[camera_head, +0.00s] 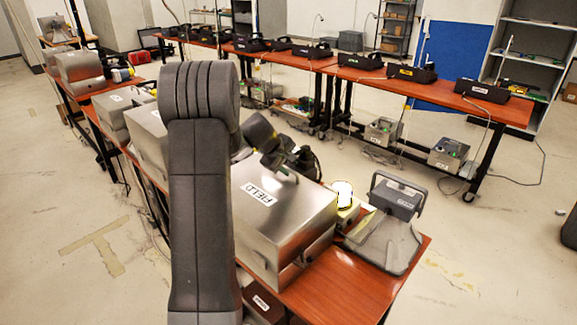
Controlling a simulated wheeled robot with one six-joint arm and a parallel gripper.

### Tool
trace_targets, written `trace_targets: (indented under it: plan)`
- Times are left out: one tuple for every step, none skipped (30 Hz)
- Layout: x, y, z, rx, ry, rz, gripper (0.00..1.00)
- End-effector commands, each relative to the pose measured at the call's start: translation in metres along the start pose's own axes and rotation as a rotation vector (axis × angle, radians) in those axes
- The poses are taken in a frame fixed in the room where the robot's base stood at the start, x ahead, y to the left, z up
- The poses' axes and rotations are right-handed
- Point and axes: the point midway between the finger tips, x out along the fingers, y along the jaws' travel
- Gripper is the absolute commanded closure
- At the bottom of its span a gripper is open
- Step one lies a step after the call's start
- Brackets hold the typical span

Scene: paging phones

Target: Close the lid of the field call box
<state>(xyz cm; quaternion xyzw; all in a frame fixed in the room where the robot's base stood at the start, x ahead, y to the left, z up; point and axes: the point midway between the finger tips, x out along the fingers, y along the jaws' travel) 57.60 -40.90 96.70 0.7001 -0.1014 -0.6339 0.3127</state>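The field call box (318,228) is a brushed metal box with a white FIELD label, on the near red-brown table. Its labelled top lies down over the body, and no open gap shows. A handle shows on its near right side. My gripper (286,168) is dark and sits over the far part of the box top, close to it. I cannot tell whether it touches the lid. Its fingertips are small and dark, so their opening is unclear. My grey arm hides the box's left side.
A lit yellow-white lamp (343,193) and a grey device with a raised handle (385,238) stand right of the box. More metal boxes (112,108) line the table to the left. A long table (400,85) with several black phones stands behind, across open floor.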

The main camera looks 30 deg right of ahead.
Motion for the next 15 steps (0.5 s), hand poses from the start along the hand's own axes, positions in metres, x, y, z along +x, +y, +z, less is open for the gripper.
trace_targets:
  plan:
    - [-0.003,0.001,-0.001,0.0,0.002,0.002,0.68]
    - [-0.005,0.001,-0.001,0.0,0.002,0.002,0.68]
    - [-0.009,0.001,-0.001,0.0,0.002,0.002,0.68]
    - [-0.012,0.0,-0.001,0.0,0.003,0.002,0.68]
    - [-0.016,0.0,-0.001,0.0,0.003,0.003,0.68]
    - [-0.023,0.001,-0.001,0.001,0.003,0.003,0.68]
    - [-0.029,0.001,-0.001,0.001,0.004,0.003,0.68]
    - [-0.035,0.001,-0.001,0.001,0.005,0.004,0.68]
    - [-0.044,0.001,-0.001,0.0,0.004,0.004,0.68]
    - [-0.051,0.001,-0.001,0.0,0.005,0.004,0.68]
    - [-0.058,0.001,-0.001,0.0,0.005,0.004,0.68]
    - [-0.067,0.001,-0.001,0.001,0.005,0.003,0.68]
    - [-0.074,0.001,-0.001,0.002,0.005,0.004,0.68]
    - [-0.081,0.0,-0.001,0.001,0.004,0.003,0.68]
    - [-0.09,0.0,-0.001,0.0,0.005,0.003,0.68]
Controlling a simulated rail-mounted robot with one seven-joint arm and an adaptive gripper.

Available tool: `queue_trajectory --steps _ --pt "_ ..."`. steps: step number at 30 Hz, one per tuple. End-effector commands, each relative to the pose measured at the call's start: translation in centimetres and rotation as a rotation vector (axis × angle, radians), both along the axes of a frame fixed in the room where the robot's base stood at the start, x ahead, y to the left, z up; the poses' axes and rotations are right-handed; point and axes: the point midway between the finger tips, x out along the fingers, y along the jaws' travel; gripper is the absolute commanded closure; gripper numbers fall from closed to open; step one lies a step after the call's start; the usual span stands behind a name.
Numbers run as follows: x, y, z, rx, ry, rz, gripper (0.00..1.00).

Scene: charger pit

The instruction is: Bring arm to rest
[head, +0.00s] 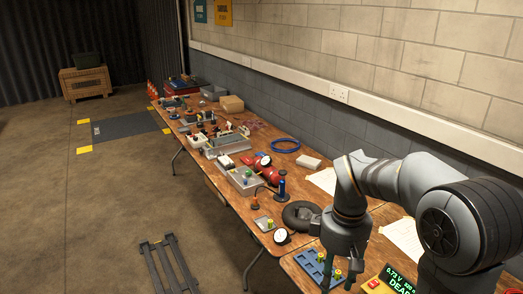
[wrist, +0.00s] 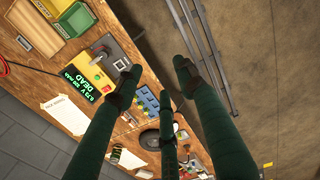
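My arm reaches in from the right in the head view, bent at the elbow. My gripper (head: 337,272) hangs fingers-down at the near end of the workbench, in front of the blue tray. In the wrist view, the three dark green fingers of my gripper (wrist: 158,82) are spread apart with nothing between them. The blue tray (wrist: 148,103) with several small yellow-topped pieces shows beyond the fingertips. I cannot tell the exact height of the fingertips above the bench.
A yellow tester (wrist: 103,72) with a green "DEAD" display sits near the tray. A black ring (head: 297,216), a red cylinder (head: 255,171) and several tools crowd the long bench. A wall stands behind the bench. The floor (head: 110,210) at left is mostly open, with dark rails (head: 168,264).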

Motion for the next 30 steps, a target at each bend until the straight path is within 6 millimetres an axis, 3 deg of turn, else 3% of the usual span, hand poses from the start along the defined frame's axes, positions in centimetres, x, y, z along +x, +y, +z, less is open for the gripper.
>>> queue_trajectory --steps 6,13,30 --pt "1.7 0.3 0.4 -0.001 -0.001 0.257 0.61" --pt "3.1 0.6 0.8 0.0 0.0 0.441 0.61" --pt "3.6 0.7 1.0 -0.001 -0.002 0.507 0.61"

### TASK TO COMPLETE
Omit every picture, then repeat the remaining data exactly as it appears above.

### RESULT OF THIS TASK
[camera_head, +0.00s] 
Controlling a simulated wheeled robot with one six-joint arm and a parallel gripper.

### Tool
trace_targets, written `trace_targets: (indented under it: plan)`
- Times are left out: one tuple for every step, none skipped (30 Hz)
- Layout: x, y, z, rx, ry, rz, gripper (0.00..1.00)
- End-effector commands, each relative to the pose measured at the call's start: translation in metres along the start pose's own axes and rotation as a rotation vector (axis × angle, radians) in those axes
- The poses are taken in a frame fixed in the room where the robot's base stood at the start, x ahead, y to the left, z up
- The poses' axes and rotations are right-handed
- Point and axes: the point midway between the finger tips, x out along the fingers, y along the jaws' travel
- Gripper is the absolute commanded closure
- At the bottom of its span a gripper is open
- Step one lies a step after the call's start
- Brackets hold the typical span

Scene: paging phones

Target: Close the lid of the field call box
<state>(xyz cm; quaternion xyzw; all in a frame fixed in the room where the robot's base stood at the start, x ahead, y to the left, z up; point and axes: the point midway between the finger tips, x out along the fingers, y along the jaws' travel) 57.60 -40.90 96.70 0.7001 -0.1014 -0.6339 0.3127</state>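The field call box (318,228) is a brushed metal box with a white FIELD label, on the near red-brown table. Its labelled top lies down over the body, and no open gap shows. A handle shows on its near right side. My gripper (286,168) is dark and sits over the far part of the box top, close to it. I cannot tell whether it touches the lid. Its fingertips are small and dark, so their opening is unclear. My grey arm hides the box's left side.
A lit yellow-white lamp (343,193) and a grey device with a raised handle (385,238) stand right of the box. More metal boxes (112,108) line the table to the left. A long table (400,85) with several black phones stands behind, across open floor.

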The main camera looks 30 deg right of ahead.
Motion for the next 15 steps (0.5 s), hand poses from the start along the hand's own axes, positions in metres, x, y, z along +x, +y, +z, less is open for the gripper.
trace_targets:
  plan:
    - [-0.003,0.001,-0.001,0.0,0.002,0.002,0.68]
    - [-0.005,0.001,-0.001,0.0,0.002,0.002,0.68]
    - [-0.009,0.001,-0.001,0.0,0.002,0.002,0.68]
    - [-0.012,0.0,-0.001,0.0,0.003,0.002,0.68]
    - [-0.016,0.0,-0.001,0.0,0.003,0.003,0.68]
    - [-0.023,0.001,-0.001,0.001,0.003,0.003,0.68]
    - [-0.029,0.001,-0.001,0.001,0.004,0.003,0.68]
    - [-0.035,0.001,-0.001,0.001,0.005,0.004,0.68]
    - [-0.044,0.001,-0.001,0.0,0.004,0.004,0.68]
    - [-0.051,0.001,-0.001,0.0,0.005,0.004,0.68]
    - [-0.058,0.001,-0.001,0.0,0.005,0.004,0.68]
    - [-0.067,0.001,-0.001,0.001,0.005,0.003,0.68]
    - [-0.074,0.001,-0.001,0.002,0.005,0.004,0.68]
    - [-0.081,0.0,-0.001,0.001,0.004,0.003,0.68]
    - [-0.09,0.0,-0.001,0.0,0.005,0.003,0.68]
Controlling a simulated rail-mounted robot with one seven-joint arm and an adaptive gripper.

Available tool: `queue_trajectory --steps _ --pt "_ ..."`. steps: step number at 30 Hz, one per tuple. End-effector commands, each relative to the pose measured at the call's start: translation in centimetres and rotation as a rotation vector (axis × angle, radians), both along the axes of a frame fixed in the room where the robot's base stood at the start, x ahead, y to the left, z up; the poses' axes and rotations are right-handed; point and axes: the point midway between the finger tips, x out along the fingers, y along the jaws' travel; gripper is the absolute commanded closure; gripper numbers fall from closed to open; step one lies a step after the call's start; the usual span stands behind a name.
Numbers run as follows: x, y, z, rx, ry, rz, gripper (0.00..1.00).

Scene: charger pit

The instruction is: Bring arm to rest
[head, +0.00s] 
[wrist, +0.00s] 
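My arm reaches in from the right in the head view, bent at the elbow. My gripper (head: 337,272) hangs fingers-down at the near end of the workbench, in front of the blue tray. In the wrist view, the three dark green fingers of my gripper (wrist: 158,82) are spread apart with nothing between them. The blue tray (wrist: 148,103) with several small yellow-topped pieces shows beyond the fingertips. I cannot tell the exact height of the fingertips above the bench.
A yellow tester (wrist: 103,72) with a green "DEAD" display sits near the tray. A black ring (head: 297,216), a red cylinder (head: 255,171) and several tools crowd the long bench. A wall stands behind the bench. The floor (head: 110,210) at left is mostly open, with dark rails (head: 168,264).

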Motion for the next 30 steps, a target at each bend until the straight path is within 6 millimetres an axis, 3 deg of turn, else 3% of the usual span, hand poses from the start along the defined frame's axes, positions in centimetres, x, y, z along +x, +y, +z, less is open for the gripper.
>>> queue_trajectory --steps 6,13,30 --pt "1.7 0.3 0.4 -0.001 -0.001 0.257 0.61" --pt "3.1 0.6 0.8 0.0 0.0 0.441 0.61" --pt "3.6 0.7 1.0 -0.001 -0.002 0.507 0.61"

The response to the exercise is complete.